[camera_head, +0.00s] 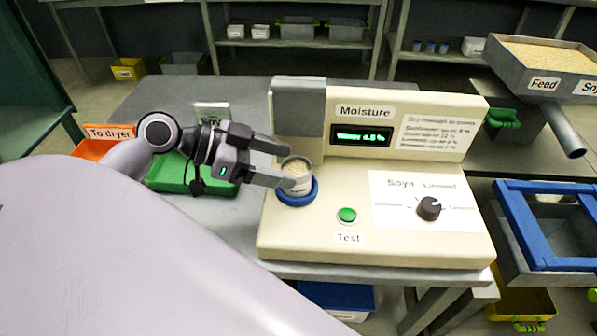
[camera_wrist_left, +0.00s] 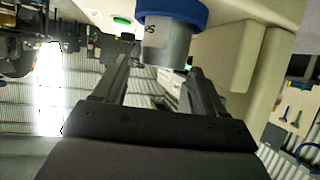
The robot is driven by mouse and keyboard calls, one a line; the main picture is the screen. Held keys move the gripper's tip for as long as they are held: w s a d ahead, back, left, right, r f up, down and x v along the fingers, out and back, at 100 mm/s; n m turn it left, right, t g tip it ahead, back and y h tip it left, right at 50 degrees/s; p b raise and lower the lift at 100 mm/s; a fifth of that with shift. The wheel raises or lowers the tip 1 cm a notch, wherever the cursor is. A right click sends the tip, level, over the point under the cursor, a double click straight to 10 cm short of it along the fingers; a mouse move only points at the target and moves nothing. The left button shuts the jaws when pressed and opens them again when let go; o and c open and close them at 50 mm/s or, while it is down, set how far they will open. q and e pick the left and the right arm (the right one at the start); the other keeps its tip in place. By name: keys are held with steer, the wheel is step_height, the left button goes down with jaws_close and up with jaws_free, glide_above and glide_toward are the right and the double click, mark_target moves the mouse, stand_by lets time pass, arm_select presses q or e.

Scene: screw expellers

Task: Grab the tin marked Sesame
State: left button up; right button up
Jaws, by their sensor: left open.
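A small grey tin (camera_head: 299,184) with pale contents stands upright in the blue ring (camera_head: 299,199) on the moisture tester. Its label is too small to read in the head view. In the wrist view the tin (camera_wrist_left: 168,47) shows upside down under the blue ring (camera_wrist_left: 172,12), with only part of its label visible, starting with what looks like "S". My left gripper (camera_head: 288,166) is open and comes in from the left at the tin. In the wrist view its fingertips (camera_wrist_left: 163,62) lie to either side of the tin. I cannot tell whether they touch it.
The cream moisture tester (camera_head: 390,240) has a lit display (camera_head: 362,138), a green Test button (camera_head: 347,215) and a black knob (camera_head: 429,208). A green tray (camera_head: 165,175) and an orange "To dryer" bin (camera_head: 92,147) lie behind my arm. A Feed tray (camera_head: 545,60) stands at the right.

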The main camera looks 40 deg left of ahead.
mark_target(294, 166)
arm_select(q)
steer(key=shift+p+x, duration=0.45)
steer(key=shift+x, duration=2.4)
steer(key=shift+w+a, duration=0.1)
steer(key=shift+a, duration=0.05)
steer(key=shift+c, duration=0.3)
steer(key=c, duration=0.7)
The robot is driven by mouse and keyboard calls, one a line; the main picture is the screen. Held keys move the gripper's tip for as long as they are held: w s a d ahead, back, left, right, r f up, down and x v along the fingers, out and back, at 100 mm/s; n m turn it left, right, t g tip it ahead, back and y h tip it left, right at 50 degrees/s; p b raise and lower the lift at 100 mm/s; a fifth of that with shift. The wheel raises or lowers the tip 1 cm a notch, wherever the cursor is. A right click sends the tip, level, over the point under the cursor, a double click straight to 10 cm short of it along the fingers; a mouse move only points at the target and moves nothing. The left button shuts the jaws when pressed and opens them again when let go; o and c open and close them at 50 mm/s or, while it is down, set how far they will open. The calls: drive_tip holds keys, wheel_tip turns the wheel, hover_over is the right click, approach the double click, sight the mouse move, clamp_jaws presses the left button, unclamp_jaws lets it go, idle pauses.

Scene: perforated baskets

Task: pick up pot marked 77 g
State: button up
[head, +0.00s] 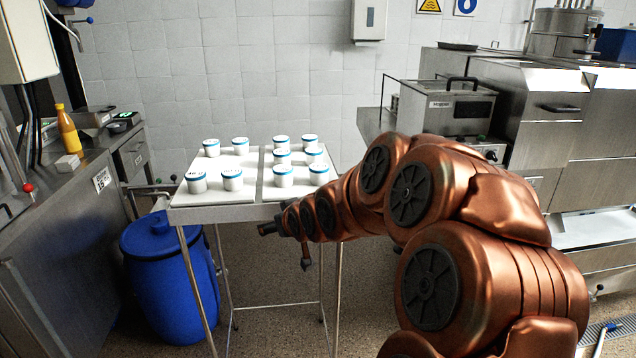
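Several white pots with blue bands stand on two pale trays on a metal table. On the left tray (217,172) are a front-left pot (196,184), a front-right pot (232,181), a back-left pot (211,149) and a back-right pot (240,147). On the right tray (300,188) are more pots, such as a front one (283,177) and another beside it (319,175). The markings are too small to read, so I cannot tell which is 77 g. My gripper (264,229) is at the table's front edge, below the tray tops, apart from the pots. Its fingers are too small to judge.
A blue barrel (170,285) stands on the floor by the table's left legs. A steel counter (75,190) with a yellow bottle (68,130) is at left. Steel kitchen machines (545,120) fill the right. A grey tiled wall (230,70) is behind.

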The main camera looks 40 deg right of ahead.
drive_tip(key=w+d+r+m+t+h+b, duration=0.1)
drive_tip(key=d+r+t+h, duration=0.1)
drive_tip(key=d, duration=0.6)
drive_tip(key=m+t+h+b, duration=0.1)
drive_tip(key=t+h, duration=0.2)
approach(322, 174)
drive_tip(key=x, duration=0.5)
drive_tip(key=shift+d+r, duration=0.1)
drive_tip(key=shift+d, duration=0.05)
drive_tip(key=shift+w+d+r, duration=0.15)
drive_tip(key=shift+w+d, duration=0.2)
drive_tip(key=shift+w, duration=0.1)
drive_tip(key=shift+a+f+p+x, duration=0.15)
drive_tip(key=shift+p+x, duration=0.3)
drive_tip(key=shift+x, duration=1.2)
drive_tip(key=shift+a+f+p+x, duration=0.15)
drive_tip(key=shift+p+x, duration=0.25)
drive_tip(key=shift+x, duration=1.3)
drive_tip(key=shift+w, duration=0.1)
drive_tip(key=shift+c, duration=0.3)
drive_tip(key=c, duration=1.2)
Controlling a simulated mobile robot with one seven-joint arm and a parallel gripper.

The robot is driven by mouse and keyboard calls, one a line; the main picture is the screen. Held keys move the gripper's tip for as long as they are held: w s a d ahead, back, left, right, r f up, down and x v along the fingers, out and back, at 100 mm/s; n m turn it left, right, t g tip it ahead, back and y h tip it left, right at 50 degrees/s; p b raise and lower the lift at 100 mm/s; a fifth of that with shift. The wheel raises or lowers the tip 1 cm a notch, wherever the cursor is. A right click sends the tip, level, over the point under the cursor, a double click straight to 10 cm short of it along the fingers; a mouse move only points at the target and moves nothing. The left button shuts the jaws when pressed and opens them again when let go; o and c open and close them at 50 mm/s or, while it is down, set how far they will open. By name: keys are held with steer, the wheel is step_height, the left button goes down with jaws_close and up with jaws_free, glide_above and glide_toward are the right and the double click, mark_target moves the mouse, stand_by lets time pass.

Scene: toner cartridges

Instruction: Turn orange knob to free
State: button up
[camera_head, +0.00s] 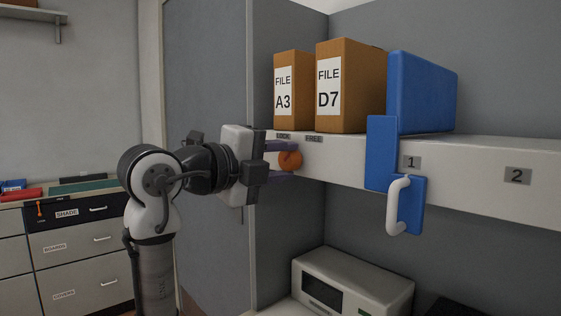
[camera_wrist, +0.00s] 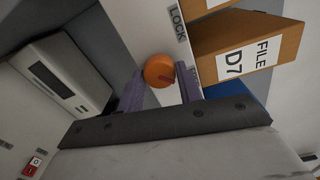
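The round orange knob (camera_head: 290,160) sits on the front face of the white shelf, below the LOCK label (camera_head: 283,135) and FREE label (camera_head: 314,139). My gripper (camera_head: 293,162) reaches it from the left, with one purple finger above and one below. The FREE label is partly hidden behind a finger there.
File boxes A3 (camera_head: 293,90) and D7 (camera_head: 350,85) and a blue box (camera_head: 424,93) stand on the shelf. A blue bracket with a white handle (camera_head: 399,204) hangs at the shelf front, right of the knob. A white microwave-like appliance (camera_head: 353,282) stands below.

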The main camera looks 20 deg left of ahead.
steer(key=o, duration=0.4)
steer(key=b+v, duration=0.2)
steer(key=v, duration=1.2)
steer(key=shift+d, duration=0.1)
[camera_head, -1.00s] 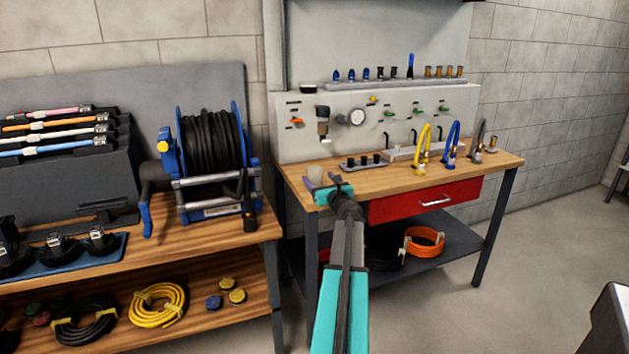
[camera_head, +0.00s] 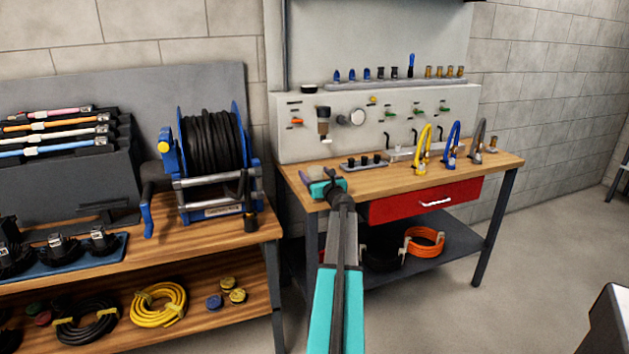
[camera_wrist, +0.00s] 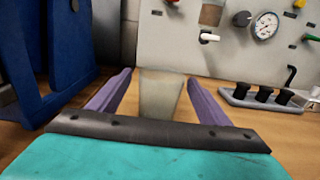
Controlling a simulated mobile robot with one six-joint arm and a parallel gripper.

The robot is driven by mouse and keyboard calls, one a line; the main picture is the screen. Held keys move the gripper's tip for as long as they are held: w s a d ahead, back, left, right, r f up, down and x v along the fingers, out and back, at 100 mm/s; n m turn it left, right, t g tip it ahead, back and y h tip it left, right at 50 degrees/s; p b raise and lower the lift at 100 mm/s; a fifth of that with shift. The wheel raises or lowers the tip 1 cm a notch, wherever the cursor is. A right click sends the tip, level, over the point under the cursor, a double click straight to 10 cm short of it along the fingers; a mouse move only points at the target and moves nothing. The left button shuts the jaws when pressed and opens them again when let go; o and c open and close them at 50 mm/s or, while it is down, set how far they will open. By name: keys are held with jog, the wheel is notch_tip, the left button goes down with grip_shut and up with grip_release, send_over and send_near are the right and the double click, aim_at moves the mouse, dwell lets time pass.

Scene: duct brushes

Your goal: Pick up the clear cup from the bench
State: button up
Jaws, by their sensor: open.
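The clear cup (camera_wrist: 161,92) stands upright on the bench in the wrist view, a pale see-through tumbler. It is between the two purple fingers of my gripper (camera_wrist: 159,78). The fingers are open, with a gap on each side of the cup; its base is hidden behind my gripper's dark front edge. In the head view my gripper (camera_head: 319,176) is low over the left end of the wooden bench (camera_head: 400,180).
The panel (camera_head: 350,100) with a gauge (camera_head: 357,117) stands behind. A blue hose reel (camera_head: 210,150) is to the left. Yellow, blue and grey hoses stand farther right on the bench.

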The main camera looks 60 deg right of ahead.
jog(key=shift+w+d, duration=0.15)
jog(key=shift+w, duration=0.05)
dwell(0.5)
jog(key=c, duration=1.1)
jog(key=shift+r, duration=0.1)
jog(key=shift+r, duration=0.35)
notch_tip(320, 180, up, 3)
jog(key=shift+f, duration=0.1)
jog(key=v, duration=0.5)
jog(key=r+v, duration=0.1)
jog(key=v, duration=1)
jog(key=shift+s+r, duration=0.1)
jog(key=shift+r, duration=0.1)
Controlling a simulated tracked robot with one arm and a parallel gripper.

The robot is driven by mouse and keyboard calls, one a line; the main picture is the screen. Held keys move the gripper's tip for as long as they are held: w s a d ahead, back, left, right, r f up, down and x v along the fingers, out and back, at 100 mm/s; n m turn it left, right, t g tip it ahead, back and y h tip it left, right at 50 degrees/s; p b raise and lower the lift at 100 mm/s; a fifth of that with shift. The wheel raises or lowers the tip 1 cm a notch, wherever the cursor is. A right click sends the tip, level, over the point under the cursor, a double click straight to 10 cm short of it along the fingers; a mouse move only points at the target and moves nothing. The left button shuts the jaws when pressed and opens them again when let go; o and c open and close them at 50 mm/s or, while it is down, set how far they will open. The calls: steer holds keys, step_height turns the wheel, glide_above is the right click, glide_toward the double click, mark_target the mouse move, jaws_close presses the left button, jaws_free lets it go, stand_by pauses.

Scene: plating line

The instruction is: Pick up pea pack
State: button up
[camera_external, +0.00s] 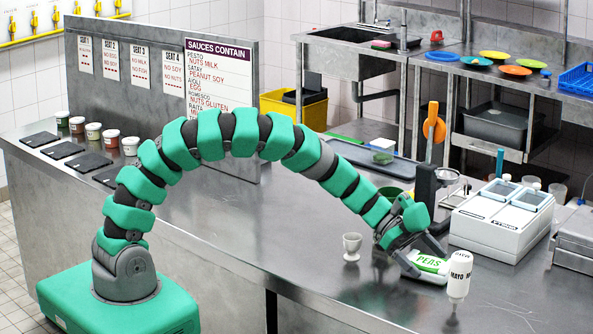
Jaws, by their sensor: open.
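The pea pack (431,264) is a white and green packet marked PEAS. It lies on the steel counter (330,270) at the right of the picture. My gripper (425,262) is open and low over the counter, with its fingers at the pack. One finger shows at the pack's near left side and the other at its far side. I cannot tell whether the fingers touch it. Part of the pack is hidden by the gripper.
A white MAYO bottle (458,274) stands cap down close to the pack's right. A pale egg cup (352,246) stands to the gripper's left. A white machine with lidded wells (502,220) and a dark stand with an orange handle (433,125) are behind. The front counter is clear.

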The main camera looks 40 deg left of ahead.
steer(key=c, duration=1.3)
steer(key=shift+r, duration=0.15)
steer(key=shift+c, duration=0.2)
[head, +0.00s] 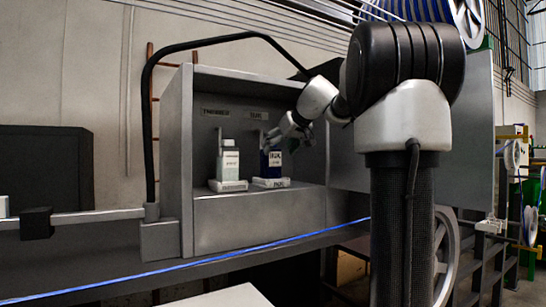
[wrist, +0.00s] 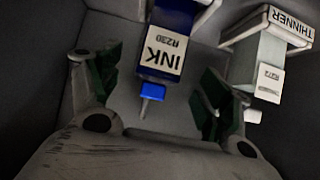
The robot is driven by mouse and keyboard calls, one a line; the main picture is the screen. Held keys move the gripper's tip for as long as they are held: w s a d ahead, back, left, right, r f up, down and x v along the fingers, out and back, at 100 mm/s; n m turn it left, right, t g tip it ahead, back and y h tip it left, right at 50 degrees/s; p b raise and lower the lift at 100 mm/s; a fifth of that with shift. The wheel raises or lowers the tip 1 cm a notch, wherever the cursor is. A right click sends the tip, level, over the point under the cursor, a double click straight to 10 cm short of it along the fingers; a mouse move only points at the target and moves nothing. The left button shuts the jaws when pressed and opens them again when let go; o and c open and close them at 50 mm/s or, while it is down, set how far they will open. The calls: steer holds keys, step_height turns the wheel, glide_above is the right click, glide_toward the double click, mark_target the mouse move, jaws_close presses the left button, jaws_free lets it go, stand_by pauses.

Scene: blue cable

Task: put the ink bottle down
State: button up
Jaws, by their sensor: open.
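The ink bottle (head: 272,163) is dark blue with a white label and stands upright at the white INK base (head: 271,183) in the grey cabinet. In the wrist view the ink bottle (wrist: 168,45) shows with its blue cap and nozzle pointing toward my palm. My gripper (head: 287,130) is at the upper right of the bottle in the head view. In the wrist view my gripper (wrist: 157,72) is open, with one green-padded finger on each side of the bottle and visible gaps to both.
The white thinner bottle (head: 229,162) stands on its own base (head: 228,186) just left of the ink bottle. In the wrist view the thinner bottle (wrist: 262,65) is close beyond my right finger. Cabinet walls (head: 186,150) enclose both bottles. A blue cable (head: 190,264) runs below.

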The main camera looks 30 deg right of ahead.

++++++++++

● Required work
From the entries above, return each line with the word "joint" in it.

● Response below
Controlling a simulated mobile robot with one seven-joint arm and a parallel gripper.
Controlling a simulated mobile robot with one six-joint arm and a parallel gripper.

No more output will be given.